Pick out each line with the word "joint" from the material that follows.

======== DATA FOR PROCESSING ========

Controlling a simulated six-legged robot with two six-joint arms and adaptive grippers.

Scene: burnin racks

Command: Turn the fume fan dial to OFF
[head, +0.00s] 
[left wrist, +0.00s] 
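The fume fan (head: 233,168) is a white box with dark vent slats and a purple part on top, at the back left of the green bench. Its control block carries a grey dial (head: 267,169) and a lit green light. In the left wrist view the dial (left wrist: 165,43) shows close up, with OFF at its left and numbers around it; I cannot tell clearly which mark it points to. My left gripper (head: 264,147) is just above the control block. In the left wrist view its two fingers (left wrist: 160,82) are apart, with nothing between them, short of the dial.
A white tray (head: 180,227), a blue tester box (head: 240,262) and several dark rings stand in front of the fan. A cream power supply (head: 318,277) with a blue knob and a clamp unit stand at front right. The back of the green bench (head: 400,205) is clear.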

========
======== DATA FOR PROCESSING ========

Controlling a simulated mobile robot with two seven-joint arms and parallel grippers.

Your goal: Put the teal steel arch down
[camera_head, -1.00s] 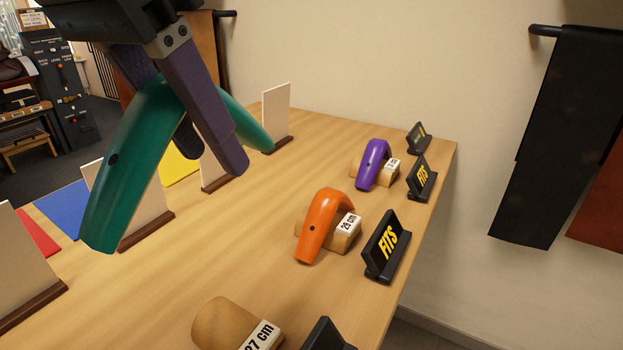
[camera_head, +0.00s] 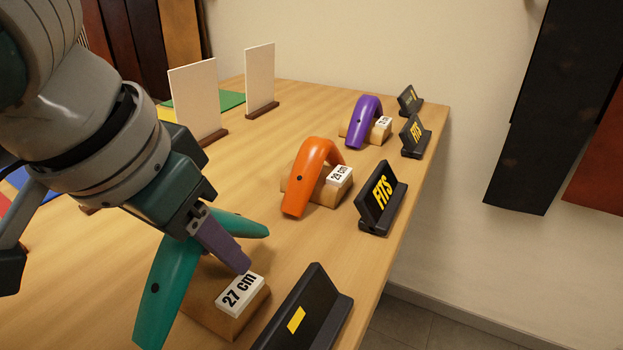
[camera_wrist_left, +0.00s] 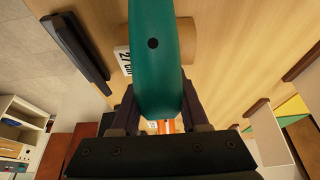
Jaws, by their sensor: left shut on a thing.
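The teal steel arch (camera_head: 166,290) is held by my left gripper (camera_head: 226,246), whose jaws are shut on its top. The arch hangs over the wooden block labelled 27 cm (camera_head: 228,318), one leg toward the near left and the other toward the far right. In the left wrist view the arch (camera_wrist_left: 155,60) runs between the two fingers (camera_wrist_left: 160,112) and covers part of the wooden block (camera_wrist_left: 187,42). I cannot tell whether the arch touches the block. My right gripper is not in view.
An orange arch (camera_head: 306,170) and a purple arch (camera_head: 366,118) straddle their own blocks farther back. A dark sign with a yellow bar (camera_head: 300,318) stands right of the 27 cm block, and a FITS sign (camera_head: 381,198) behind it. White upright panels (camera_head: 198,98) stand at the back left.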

========

* [WRITTEN ANSWER]
Controlling a simulated six-legged robot with two six-joint arms and adaptive grippers.
Controlling a simulated mobile robot with two seven-joint arms and parallel grippers.

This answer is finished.